When it comes time to say goodbye to that real Christmas tree, the county urges you to recycle it. When recycled in the right way, trees and wreaths can become mulch that improves soil health and helps soil retain moisture at our parks, farms and home gardens.

Check with your waste hauler to find out if they offer curbside pickup; many do. Another option is to visit the County’s recycling and hazardous waste database to find Christmas tree drop-off sites near you.

Type “Christmas tree” in the “find an item” box, add your ZIP code, community and how you heard about the site, and you’ll see all the drop-off locations near you.

Don’t leave your old, dry tree or wreaths lying in your backyard. They can become fire hazards. Meanwhile, putting them in the trash unnecessarily fills up landfills and generates unwanted greenhouse gasses when they decompose.

I Love a Clean San Diego adds these Christmas Tree Recycling Tips:

• Do not flock or purchase flocked trees. Fake snow (flock) contains chemicals that negatively affect the composting process.

• If you choose to use tinsel, it must be completely removed (and placed in the trash or reused) from your tree before it can be recycled. Avoid tinsel, if possible, as it is single-use plastic and cannot be recycled.

• Be sure to remove all ornaments, garland, lights, nails, tree bags, and tree stands (metal or plastic) before recycling your tree.

• For areas where curbside tree recycling is available, trees taller than four feet should be cut in half before placing them in your green cart.

• Reuse or donate artificial trees that are in good condition.

• Don’t let real trees sit around too long after the holidays. They can dry out and become a fire hazard.

• Natural wreaths and similar decorations can be recycled along with your real trees.

Know what packaging can be recycled

Between online shopping and gift exchanges, there’s usually a lot of stuff to recycle. Remember, not all packaging can be recycled. For example, cardboard boxes can be recycled (just break them down and put them into your recycling bin).
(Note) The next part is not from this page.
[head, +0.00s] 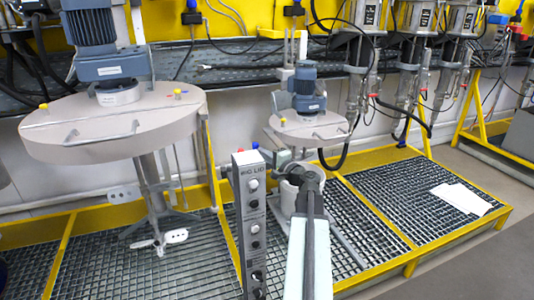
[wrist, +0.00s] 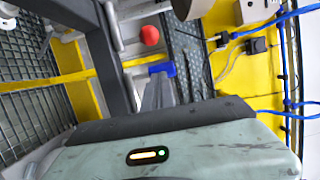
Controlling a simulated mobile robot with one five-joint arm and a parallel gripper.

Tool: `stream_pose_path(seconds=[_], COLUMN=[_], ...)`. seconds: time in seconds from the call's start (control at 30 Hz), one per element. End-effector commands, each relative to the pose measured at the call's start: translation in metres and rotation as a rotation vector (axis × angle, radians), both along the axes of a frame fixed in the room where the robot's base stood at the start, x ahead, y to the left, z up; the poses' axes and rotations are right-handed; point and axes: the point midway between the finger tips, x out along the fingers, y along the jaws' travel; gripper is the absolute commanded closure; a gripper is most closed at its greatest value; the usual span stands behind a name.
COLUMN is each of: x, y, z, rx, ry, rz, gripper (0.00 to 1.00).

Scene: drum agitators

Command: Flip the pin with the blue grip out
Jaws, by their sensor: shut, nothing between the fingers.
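The blue grip of the pin (wrist: 157,69) shows in the wrist view just beyond the tips of my gripper (wrist: 158,82). The grey fingers are together with nothing between them. I cannot tell whether they touch the grip. In the head view, the blue grip (head: 255,146) is a small spot at the top of a tall grey control box, and my gripper (head: 266,154) is close to its right, partly hidden by my arm. A red knob (wrist: 150,35) is beside the blue grip; it also shows in the head view (head: 240,150). The pin's shaft is not clear.
The grey control box (head: 249,215) stands upright before a small drum agitator (head: 308,128). A large agitator (head: 112,122) stands at left. Yellow-framed grating (head: 395,200) covers the floor, with white papers (head: 461,198) at right. Blue cables (wrist: 287,75) hang at the wrist view's right.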

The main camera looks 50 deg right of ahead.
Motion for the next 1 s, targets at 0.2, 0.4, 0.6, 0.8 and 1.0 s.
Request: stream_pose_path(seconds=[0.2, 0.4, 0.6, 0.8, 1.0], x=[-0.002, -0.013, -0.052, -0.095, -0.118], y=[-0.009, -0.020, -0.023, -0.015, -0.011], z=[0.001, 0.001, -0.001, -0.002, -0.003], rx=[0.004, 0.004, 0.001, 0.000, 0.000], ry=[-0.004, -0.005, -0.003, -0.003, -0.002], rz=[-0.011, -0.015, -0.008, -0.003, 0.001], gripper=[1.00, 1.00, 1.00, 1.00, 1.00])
But other items can’t – manila envelopes, padded plastic mailers and bubble-wrap, and traditional gift-wrapping materials including ribbons, bows, twine, tissue paper and cellophane. So please do not put them in your blue recycling bins; consider re-using them instead.

Here’s a link to learn more about how to Recycle Right, during the holidays and every day,

Christmas and holiday card recycling

Like packaging materials, not all holiday cards should be added to your recycling. Simple paper cards and envelopes can be added to your blue bins. But cards with glitter, foil, metallic inks (made with tiny metal flakes) or other adornments can’t. Tear the cards in two if there’s a glitzy front and plain paper backing. Recycle the backs and put the glitzy fronts into the trash.

Holiday light recycling

Please remember to not put old holiday lights in your recycling bins. They can tangle up recycling equipment and they also pose a danger to workers in those recycling centers. For recycling options, visit, or contact a scrap metal or e-waste recycler.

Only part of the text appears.